PROVIDED MATERIAL =
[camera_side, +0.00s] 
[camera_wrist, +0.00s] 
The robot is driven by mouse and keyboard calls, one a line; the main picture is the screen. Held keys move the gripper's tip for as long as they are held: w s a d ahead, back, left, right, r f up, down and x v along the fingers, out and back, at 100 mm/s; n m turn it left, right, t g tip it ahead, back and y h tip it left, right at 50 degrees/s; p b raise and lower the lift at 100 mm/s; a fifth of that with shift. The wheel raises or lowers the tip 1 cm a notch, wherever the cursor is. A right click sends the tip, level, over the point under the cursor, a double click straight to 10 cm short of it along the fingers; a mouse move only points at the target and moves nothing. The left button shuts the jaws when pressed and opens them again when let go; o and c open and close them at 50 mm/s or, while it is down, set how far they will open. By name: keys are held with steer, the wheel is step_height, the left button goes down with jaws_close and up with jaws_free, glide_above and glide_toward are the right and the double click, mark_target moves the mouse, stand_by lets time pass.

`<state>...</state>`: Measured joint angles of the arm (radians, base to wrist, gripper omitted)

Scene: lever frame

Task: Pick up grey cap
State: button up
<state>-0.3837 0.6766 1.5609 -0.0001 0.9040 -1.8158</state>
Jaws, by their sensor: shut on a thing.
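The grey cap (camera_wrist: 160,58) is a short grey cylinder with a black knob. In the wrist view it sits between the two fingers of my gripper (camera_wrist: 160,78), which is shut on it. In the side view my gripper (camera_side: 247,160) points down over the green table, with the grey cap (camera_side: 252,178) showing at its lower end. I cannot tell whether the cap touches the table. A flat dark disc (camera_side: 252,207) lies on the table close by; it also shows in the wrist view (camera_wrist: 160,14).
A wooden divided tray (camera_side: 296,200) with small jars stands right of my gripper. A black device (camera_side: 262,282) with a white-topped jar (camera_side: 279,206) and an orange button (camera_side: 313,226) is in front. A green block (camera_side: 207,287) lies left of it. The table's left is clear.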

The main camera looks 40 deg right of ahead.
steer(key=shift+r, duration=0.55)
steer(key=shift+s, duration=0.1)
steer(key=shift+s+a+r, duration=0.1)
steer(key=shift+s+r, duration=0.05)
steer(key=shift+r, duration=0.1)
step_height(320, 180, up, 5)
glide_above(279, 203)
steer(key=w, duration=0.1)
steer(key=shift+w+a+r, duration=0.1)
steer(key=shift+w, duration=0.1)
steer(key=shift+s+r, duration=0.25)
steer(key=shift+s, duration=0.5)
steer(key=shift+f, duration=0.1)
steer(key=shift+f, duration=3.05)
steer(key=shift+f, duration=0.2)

WRITTEN PROBLEM =
Copy out the whole listing, exactly as written.

COMPLETED TASK =
[camera_side, +0.00s] 
[camera_wrist, +0.00s] 
The robot is driven by mouse and keyboard calls, one a line; the main picture is the screen. Held keys move the gripper's tip for as long as they are held: w s a d ahead, back, left, right, r f up, down and x v along the fingers, out and back, at 100 mm/s; n m turn it left, right, t g tip it ahead, back and y h tip it left, right at 50 degrees/s; p b raise and lower the lift at 100 mm/s; a fifth of that with shift. The wheel raises or lowers the tip 1 cm a notch, wherever the cursor is. A right click sends the tip, level, over the point under the cursor, a double click straight to 10 cm short of it along the fingers; a mouse move only points at the target and moves nothing. The left button shuts the jaws when pressed and opens them again when let go; o and c open and close them at 50 mm/s or, while it is down, set how far they will open. By name: keys are held with steer, the wheel is step_height, the left button goes down with jaws_close and up with jaws_free, glide_above and glide_toward are the right and the double click, mark_target moves the mouse, stand_by lets time pass.

`<state>...</state>`: Measured joint angles of the arm (radians, base to wrist, gripper omitted)

Scene: lever frame

Task: Pick up grey cap
State: button up
<state>-0.3837 0.6766 1.5609 -0.0001 0.9040 -1.8158</state>
Jaws, by their sensor: shut on a thing.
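The grey cap (camera_wrist: 160,58) is a short grey cylinder with a black knob. In the wrist view it sits between the two fingers of my gripper (camera_wrist: 160,78), which is shut on it. In the side view my gripper (camera_side: 247,160) points down over the green table, with the grey cap (camera_side: 252,178) showing at its lower end. I cannot tell whether the cap touches the table. A flat dark disc (camera_side: 252,207) lies on the table close by; it also shows in the wrist view (camera_wrist: 160,14).
A wooden divided tray (camera_side: 296,200) with small jars stands right of my gripper. A black device (camera_side: 262,282) with a white-topped jar (camera_side: 279,206) and an orange button (camera_side: 313,226) is in front. A green block (camera_side: 207,287) lies left of it. The table's left is clear.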

The main camera looks 40 deg right of ahead.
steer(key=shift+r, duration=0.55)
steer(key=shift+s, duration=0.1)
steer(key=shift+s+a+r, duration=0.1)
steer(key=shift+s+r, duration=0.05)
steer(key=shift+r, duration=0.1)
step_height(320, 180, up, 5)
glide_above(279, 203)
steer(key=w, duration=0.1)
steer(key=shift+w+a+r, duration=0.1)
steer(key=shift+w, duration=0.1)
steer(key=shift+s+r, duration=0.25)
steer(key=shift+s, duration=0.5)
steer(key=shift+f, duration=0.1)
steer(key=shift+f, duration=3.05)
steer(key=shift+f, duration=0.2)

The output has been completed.